Snyder’s classy presentation is “all him,” said his mother.
“Kyle continues to set the example because he loves the sport,” said Tricia Snyder. “It’s not something that he has to practice. It comes naturally because that’s just who he is and what he does. Kyle enjoys the practices, and the matches and the camaraderie.”
Kevin has done his best to follow in Kyle’s footsteps, earning a private schools state title, a fifth place finish at National Preps and helping the Falcons to win their second private schools state title during a tremendous 2015-16 season.
Down 5-1 against Hemida, Kevin appeared to close to within 5-3 with a second period takedown that was overturned after Maryland coach Kerry McCoy successfully challenged the official’s call to the chagrin of Buckeyes’ counterpart Tom Ryan.
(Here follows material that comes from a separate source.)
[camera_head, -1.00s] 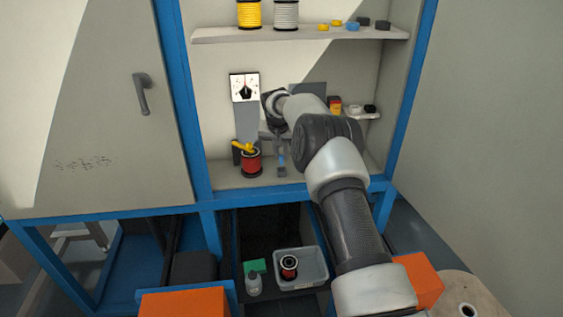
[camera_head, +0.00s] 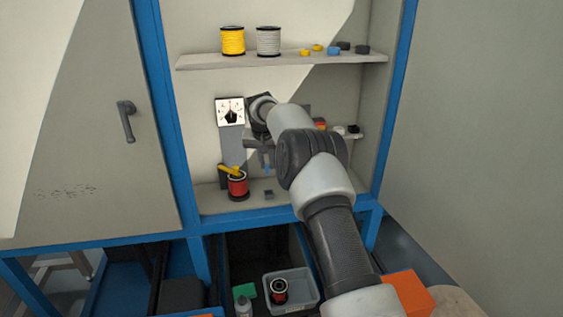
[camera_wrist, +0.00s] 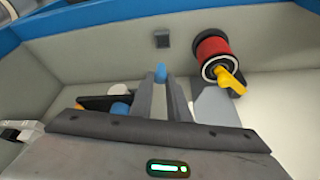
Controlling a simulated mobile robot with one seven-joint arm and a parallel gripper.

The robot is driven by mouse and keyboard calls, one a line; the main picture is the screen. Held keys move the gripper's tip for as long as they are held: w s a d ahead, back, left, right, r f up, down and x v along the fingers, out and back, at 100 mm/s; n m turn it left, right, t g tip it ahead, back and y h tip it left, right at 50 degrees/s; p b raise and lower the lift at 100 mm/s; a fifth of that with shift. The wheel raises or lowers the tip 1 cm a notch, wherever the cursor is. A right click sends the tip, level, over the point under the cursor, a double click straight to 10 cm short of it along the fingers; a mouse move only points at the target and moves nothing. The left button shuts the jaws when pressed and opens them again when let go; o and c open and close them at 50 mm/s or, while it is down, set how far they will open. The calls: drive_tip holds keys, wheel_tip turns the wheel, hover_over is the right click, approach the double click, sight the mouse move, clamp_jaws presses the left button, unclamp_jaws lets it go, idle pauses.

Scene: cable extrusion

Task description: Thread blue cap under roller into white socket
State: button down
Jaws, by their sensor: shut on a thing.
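My gripper (camera_wrist: 159,92) is shut on a small blue cap (camera_wrist: 160,70), which sticks out just past its fingertips. In the head view the cap (camera_head: 267,169) hangs in the air above a small dark grey block (camera_head: 269,194) on the cabinet floor. The block (camera_wrist: 162,38) also shows beyond the fingertips in the wrist view. A red spool (camera_head: 238,186) with a yellow crank (camera_wrist: 231,79) stands left of the block in the head view. I cannot tell which part is the roller. No white socket can be made out clearly. My arm hides part of the cabinet's back.
A dial panel (camera_head: 230,111) is on the back wall. An upper shelf (camera_head: 285,60) holds yellow and grey spools and several small caps. A small side shelf (camera_head: 356,135) with small parts is partly behind my arm. A grey bin (camera_head: 304,291) stands below.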

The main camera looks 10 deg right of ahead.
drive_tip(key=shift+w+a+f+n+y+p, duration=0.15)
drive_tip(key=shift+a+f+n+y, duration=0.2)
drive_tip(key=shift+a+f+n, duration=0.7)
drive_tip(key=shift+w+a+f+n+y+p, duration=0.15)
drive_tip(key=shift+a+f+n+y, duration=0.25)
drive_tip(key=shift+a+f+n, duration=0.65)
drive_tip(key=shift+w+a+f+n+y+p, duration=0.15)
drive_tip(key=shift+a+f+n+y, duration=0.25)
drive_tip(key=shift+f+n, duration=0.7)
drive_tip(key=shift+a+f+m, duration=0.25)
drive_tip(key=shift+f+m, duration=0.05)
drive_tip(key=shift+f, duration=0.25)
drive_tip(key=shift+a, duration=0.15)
“I thought I got a takedown, but it is what it is and that’s not how the match played out. It took away a little momentum and some of the pressure off of him, giving him a bigger gap in the scoring. But that’s just wrestling. I felt like if I tried real hard that I could be in the match, giving myself a chance to win,” said Kevin.
“I just want to get better every match. I felt like I did that tonight. I was offensive, but some of the shots I took I probably shouldn’t have taken, but that’s all technical stuff and I felt like my effort level was pretty high. I’m not mad about anything that happened. If I wrestled him again I think I could change some stuff. Kyle helps me so much, so there’s not a lot of pressure on me. We’ll talk about my match right after this because Kyle’s the man."
Hemida sees promise in Kevin Snyder, if not similarities to his more famous brother.
“It’s a different person at the end of the day because Kyle’s the best wrestler in the world, but they both shoot low singles and do a really good job with the over-tie and the snap-down,” said Hemida, who is 17-1.
“Once Kyle graduates, Kevin will be someone who is difficult to deal with. Kevin’s tough and shoots a lot and did it more tonight than probably any heavyweight all season. He kept attacking and I have respect for him for keeping me on my toes. He’s gonna be good.”